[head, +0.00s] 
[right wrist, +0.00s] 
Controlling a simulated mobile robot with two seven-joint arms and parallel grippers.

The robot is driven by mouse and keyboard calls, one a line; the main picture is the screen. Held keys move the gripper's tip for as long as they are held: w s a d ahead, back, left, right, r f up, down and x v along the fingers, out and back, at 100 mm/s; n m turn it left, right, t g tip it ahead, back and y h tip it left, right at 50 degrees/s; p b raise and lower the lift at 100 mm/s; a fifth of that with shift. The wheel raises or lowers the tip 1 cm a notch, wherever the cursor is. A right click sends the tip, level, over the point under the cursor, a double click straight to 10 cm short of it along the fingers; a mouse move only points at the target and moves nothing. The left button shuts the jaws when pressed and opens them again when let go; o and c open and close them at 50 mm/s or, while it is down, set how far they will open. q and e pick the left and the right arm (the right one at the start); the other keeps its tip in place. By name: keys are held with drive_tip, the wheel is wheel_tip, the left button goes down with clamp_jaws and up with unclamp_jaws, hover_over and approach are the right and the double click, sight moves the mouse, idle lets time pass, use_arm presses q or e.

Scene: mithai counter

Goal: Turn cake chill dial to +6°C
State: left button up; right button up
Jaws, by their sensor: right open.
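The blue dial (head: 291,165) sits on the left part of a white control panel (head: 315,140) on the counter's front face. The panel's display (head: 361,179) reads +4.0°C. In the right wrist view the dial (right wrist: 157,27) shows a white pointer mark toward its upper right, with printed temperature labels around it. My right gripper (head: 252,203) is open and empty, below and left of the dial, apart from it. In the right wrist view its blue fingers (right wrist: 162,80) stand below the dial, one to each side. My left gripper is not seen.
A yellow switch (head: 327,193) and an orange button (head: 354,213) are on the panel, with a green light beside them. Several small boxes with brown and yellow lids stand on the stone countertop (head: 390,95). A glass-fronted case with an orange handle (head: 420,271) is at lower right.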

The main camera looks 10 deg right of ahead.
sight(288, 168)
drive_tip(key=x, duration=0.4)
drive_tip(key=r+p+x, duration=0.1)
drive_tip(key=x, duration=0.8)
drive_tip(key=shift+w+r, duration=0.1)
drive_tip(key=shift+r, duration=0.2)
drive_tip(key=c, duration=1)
· · · · · · ·
Task directions. List each line in the listing that contains the string "robot".

Written response.
Controlling a simulated mobile robot with two seven-joint arms and parallel grippers.
The robot is driven by mouse and keyboard calls, one a line; the main picture is the screen. Held keys move the gripper's tip for as long as they are held: w s a d ahead, back, left, right, r f up, down and x v along the fingers, out and back, at 100 mm/s; n m turn it left, right, t g tip it ahead, back and y h tip it left, right at 50 degrees/s; p b raise and lower the lift at 100 mm/s; a fifth of that with shift. The wheel raises or lowers the tip 1 cm a notch, wherever the cursor is. A right click sends the tip, level, over the point under the cursor, a double click straight to 10 cm short of it along the fingers; a mouse move only points at the target and moves nothing. The left button shuts the jaws when pressed and opens them again when let go; o and c open and close them at 50 mm/s or, while it is down, set how far they will open. q and e pick the left and the right arm (the right one at the start); the other keeps its tip in place. By name: keys are held with drive_tip, the wheel is wheel_tip, the left button goes down with clamp_jaws and up with unclamp_jaws, hover_over and approach are the right and the double click, sight moves the mouse, idle lets time pass, use_arm presses q or e.

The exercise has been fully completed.